Récit émouvant de la survie face aux persécutions et de la foi en l’autre à travers la médecine. C’est parce qu’elle a su évoquer avec une grande sensibilité le partage et l’espoir que l’auteur déclenche une énorme empathie envers ces héros. Récit intéressant aussi par l’alternance des chapitres familiaux avec ceux d’actualité de Léna qui nous incitent à nous demander si nous sommes « prisonniers » ou « héritiers » de l’histoire familiale.

A Nathan

 Alice ZENITER : Juste avant l’oubli (Ed Flammarion )
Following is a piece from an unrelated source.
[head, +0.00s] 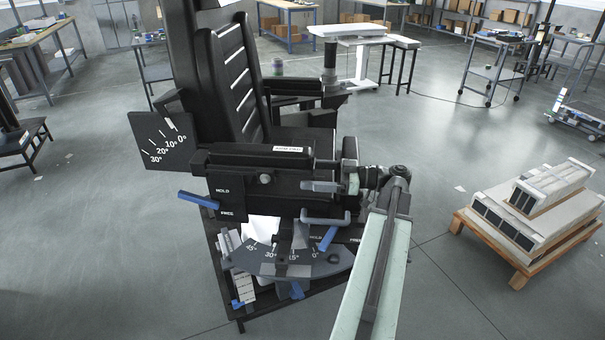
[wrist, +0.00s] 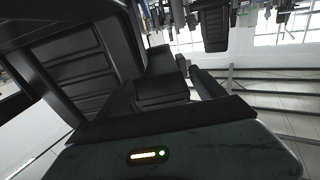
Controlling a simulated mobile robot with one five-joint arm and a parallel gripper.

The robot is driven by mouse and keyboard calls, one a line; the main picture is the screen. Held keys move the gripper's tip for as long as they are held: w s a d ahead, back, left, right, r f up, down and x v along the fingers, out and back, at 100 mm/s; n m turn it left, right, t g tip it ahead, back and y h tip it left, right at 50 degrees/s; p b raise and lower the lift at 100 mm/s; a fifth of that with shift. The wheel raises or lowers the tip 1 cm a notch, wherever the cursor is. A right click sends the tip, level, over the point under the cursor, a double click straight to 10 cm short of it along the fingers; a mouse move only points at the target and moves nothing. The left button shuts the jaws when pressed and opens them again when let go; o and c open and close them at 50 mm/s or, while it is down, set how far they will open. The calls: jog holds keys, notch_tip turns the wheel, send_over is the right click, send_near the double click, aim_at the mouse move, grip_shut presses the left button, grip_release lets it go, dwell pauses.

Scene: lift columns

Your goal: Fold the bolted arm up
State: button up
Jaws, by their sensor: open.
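The chair's black near arm (head: 260,158) lies roughly level beside the seat, with a small white label on top. Its black side housing (head: 235,192) reads HOLD and FREE, and a blue lever (head: 198,199) sticks out there. The ribbed backrest (head: 232,75) stands upright and also shows in the wrist view (wrist: 82,58). My gripper (head: 325,188) is open at the right end of the near arm, close to a grey bracket-shaped handle (head: 326,218). I cannot tell whether it touches either. The fingertips do not show clearly in the wrist view.
A dial plate (head: 160,140) marks angles beside the backrest. A lower curved scale (head: 285,262) has another blue lever (head: 327,239). A pallet (head: 515,258) with pale boxes stands right. Tables and carts line the back.

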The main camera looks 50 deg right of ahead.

L’héroïne de ce petit roman de 285 pages fait une thèse sur un auteur célèbre . Son compagnon, infirmier, l’accompagne à des journées littéraires organisées dans l’île où l’auteur a terminé sa vie .Le milieu universitaire et l’ambiance des participations aux colloques, sont bien décrits Elle est passionnée par les intervenants comme par les interventions tandis que lui est peu intéressé par les prestations qui se succèdent .Il va se lier avec le seul habitant de l’île, son gardien. C’est la fin d’un amour, fin qui comme souvent est plus difficile à vivre pour l’un que pour l’autre . Le livre nous plonge dans une ambiance ambiguë qui, si elle parait inattendue au départ, s’avère tout à fait plausible au fil des pages . Quant à l’histoire ce n’est jamais que celle d’une rupture dont on ne peut s’empêcher de penser qu’elle est inévitable compte tenu de la disparité intellectuelle des deux personnages.
Tobie NATHAN : Ce pays qui te ressemble (Ed Stock)
C’est dans le ghetto juif du Caire que commence l’histoire d’Esther et de Motty en 1952, c’est aussi l’histoire de l’amour fusionnel et interdit de Zohar leur fils et sa sœur de lait Masreya, mais également celle de Joé et de Nino Cohen. A travers ces jeunes gens c’est l’histoire du Caire du début du XX °siècle Joe, jeune homme de la haute société rêve de rejoindre Israël, et Nino Cohen, se convertit à l’islam, après avoir été enfermé et torturé dans les prisons gouvernementales.
Grâce à ces personnages on découvre l’Egypte qui se libère de la domination anglaise puis devient hostile à ces juifs égyptiens nés dans le ghetto dont la langue natale était l’arabe et qui doivent quitter l’Egypte pour devenir des apatrides
Mais ce roman est aussi un conte oriental avec des personnages féminins fascinants, sorcières et danseuses, ensorcelant les puissants comme le roi Farouk lui-même l’écriture est poétique quand l’auteur décrit ces femmes et elle devient truculente quand elle peint les juifs du ghetto et surtout leurs épouses qui se rient des préceptes du rabbin lorsqu’elles les trouvent absurdes.
C’est ce mélange de réalité et de fiction qui fait tout le charme de ce roman.